East Lansing — Justin Layne insists he was just caught up in the moment, feeling the passion that is the rivalry between Michigan State and Michigan.
It just so happens, the television cameras caught a quick glimpse of some of that passion as Layne, the sophomore cornerback, gave a quick choke sign to Michigan’s Eddie McDoom after the receiver dropped a pass deep in MSU territory on the final drive of the game. Three plays later, the game was over and Michigan State had won.
“It was just an emotional thing, an in-the-moment thing,” Layne said this week. “I was like, ‘How’d they catch that?’ It happened in the background. I didn’t expect them to catch that.
“My phone has been crazy about that. I didn’t think it was gonna be that big.”
The moment was captured by many and has had quite the run on social media, but it’s hardly what Layne is focusing on these days. It shouldn’t detract from the progress that Layne has made this season, not to mention the production he had against the Wolverines, recording five tackles and an important forced fumble.
As No. 21 Michigan State gets set to take on Minnesota on Saturday night in Minneapolis, the former wide receiver turned cornerback is back in the starting lineup and showing why the Spartans coaching staff made the switch with him early in his freshman season of 2016.
“Justin Layne is a talent,” Michigan State coach Mark Dantonio said. “He’s big, he can run. Guy ran 46 something in a 400. I mean, he can run. He’s a recruited wide receiver, so he has great ball skills. He’s tackling very effectively. I think he’s got a big upside.
“He reminds me a lot of Trae Waynes when Trae was a redshirt freshman.”
That’s fairly high praise considering Waynes, who started the final game of his redshirt freshman season, became a first-round pick of the Minnesota Vikings following the 2014 season.
It’s the type of compliment that was surprising to Layne, but one that he said will only push him.
“That’s a great comparison, a great person to be compared to,” Layne said. “It makes me want to work that much harder so I can get up to how he was.”
The key moving forward for Layne is that he can work harder knowing he’s just a cornerback. After making his debut last season against Indiana as a receiver, Layne was at corner the next week against BYU and a week after that started against Northwestern, intercepting a pass and returning it 43 yards for a touchdown.
He finished the season playing eight games on defense and starting five. But by the time spring rolled around, the receiving corps had lost at least one player from the season before and all of the freshmen weren’t on campus. That left Layne playing both spots, but any thought of platooning ended by the time preseason camp began as the receiving corps had been restocked.
And it’s benefited both Layne and the defense.
“He’s gotten better and better for a young man that came here as a wide receiver,” said co-defensive coordinator Harlon Barnett, who also coaches the secondary. “Now he’s been with us full time since the summer. We thought we were gonna have him full time after last year, then we went into spring and had to move him back over to receiver.
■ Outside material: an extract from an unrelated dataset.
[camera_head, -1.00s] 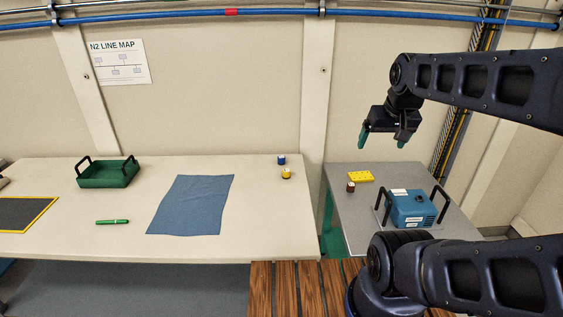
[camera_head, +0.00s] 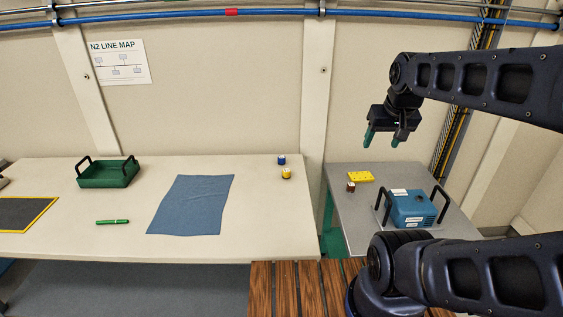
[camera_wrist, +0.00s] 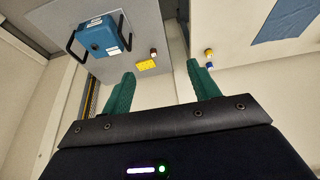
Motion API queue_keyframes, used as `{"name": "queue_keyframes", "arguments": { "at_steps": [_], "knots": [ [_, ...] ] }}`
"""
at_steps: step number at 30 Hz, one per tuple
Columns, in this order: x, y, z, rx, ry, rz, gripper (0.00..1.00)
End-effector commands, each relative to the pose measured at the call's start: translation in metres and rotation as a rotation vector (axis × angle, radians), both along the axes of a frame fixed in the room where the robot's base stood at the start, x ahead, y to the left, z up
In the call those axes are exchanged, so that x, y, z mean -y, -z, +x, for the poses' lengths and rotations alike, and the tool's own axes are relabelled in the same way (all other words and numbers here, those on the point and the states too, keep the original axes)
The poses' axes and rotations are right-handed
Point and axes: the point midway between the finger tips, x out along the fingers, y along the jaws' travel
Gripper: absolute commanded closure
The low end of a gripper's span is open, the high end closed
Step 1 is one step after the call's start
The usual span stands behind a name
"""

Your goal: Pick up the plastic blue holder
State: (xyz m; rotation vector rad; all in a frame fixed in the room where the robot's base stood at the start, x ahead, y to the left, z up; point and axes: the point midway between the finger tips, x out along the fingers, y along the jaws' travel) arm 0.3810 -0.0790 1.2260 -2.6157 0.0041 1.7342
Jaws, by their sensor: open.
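A small blue holder (camera_head: 281,160) stands near the back right corner of the long pale table, just behind a small yellow one. In the wrist view the blue holder (camera_wrist: 209,65) shows beside the right finger's tip. Its material cannot be told at this size. My gripper (camera_head: 382,139) is open and empty, with green fingers. It hangs in the air above the grey side table, to the right of the blue holder and well apart from it. Both fingers (camera_wrist: 164,80) show in the wrist view with nothing between them.
The yellow holder (camera_head: 286,173) stands close to the blue one. The grey side table (camera_head: 352,228) bears a brownish holder (camera_head: 350,187), a yellow block (camera_head: 360,176) and a blue box (camera_head: 412,210) with black handles. A blue cloth (camera_head: 190,205), green tray (camera_head: 108,182) and green marker (camera_head: 113,222) lie farther left.

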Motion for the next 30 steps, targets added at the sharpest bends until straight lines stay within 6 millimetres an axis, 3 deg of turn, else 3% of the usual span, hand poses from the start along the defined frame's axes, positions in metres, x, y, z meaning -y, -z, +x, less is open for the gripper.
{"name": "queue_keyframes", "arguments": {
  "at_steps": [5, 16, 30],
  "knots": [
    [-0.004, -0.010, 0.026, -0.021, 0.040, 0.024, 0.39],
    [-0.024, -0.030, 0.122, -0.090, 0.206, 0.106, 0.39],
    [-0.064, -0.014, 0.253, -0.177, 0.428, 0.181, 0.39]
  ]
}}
At first, it was partially, then it became full time because of injuries.
“But ever since the spring and throughout the summer, he’s been back with us. So, he’s now starting to get all the little technical things down at defensive back, at corner in particular, that he needs to to take his game go to another level.”
He and freshman Josiah Scott have reached another level fairly quickly, locking down the starting spots after the first several games used a rotation that included junior Tyson Smith and sophomore Josh Butler. All four will still see time, but the starters are clear at this point.
“We feel like those two guys have really stepped up,” Barnett said. “We still feel great about Tyson and Josh. They’re good players, and you will see them some more this year, you will see them for sure. But for right now, somebody has to start obviously and play, so we feel like Josiah and Justin are doing a good job.”
And the more Layne plays, the more comfortable he gets as a cornerback.
“It’s a lot different from receiver, obviously,” Layne said. “Last year there was a lot going on. I feel like I was just going with the flow. But right now I’m starting to work on the little things, and cornerback is becoming more natural to me now.”